◆ PROVIDED RECORDS:
──────────────────────────────

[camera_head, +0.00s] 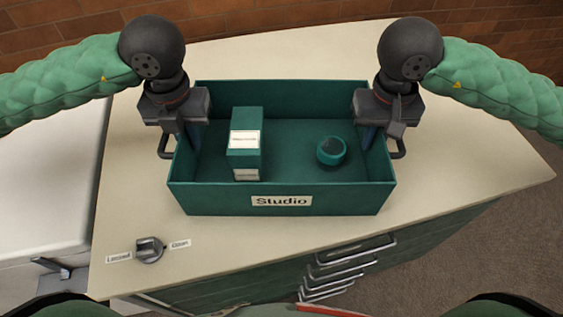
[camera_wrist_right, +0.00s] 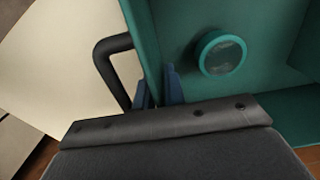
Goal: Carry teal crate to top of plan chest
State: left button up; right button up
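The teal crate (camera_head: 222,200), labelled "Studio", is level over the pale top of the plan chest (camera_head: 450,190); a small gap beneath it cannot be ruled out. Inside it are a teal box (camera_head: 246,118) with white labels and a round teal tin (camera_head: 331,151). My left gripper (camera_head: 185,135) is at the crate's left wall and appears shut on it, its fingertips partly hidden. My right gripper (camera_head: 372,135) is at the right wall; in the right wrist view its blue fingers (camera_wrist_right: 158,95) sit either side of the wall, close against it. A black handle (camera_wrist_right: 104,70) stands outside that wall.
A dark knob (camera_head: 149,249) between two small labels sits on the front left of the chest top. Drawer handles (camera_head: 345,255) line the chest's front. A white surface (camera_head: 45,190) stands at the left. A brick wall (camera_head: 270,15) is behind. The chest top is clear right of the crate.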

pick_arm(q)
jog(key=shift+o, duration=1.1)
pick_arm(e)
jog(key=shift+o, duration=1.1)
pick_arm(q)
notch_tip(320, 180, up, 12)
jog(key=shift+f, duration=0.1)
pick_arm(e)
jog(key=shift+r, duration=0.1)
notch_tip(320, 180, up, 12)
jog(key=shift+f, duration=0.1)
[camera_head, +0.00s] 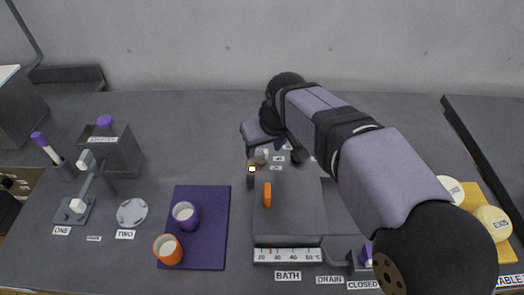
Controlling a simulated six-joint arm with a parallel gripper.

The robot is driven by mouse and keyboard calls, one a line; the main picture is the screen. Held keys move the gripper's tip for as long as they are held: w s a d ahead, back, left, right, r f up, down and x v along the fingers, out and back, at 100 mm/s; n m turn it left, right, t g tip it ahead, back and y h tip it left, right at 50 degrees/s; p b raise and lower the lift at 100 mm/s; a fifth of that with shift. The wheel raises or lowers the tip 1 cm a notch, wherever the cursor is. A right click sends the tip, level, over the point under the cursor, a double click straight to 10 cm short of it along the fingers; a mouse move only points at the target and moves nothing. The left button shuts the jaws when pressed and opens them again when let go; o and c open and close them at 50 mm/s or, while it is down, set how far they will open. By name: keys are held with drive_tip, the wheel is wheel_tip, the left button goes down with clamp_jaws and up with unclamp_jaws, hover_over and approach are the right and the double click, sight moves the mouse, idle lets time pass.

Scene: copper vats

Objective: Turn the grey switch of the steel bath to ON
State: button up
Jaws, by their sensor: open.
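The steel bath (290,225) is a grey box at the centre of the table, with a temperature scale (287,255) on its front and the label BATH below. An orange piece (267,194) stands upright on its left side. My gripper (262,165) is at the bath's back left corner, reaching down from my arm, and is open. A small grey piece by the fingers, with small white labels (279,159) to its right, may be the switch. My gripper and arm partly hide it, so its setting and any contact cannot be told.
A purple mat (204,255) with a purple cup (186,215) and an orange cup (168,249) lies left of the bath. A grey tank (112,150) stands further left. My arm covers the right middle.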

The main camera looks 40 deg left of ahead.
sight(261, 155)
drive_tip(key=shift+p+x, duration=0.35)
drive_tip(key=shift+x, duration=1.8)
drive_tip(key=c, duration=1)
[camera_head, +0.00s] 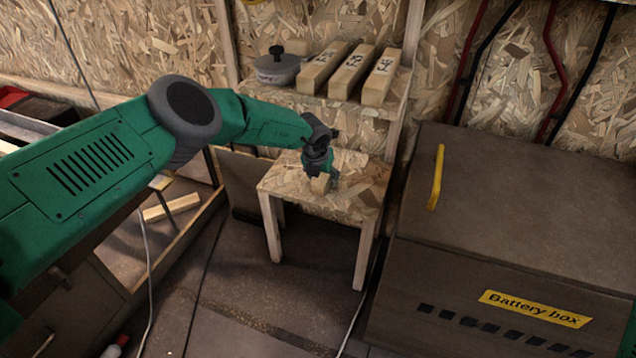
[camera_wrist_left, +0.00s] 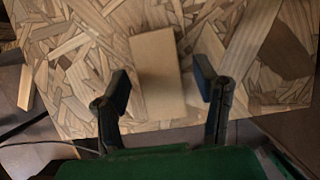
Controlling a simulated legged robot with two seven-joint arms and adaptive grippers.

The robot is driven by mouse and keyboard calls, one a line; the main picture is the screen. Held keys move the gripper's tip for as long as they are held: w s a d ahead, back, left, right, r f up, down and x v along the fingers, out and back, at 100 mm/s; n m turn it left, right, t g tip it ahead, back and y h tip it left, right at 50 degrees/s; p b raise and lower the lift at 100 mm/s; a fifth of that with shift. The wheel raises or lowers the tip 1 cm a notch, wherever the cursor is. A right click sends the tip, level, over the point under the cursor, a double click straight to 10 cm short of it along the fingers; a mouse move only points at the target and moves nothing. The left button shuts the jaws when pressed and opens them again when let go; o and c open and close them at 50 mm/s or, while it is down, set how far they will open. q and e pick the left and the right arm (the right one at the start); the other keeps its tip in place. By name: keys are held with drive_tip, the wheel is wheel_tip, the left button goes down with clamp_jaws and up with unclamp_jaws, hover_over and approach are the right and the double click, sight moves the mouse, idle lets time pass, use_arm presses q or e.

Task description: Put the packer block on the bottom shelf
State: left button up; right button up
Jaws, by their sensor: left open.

──────────────────────────────

◆ GIVEN INSTRUCTION: Return, unchanged, the lines from the first line of the material through the line that holds "Goal: Carry teal crate to top of plan chest", inclusive, omitting pictures.

◆ RESULT OF THE TASK:
[camera_head, +0.00s] 
[camera_wrist_right, +0.00s] 
Goal: Carry teal crate to top of plan chest

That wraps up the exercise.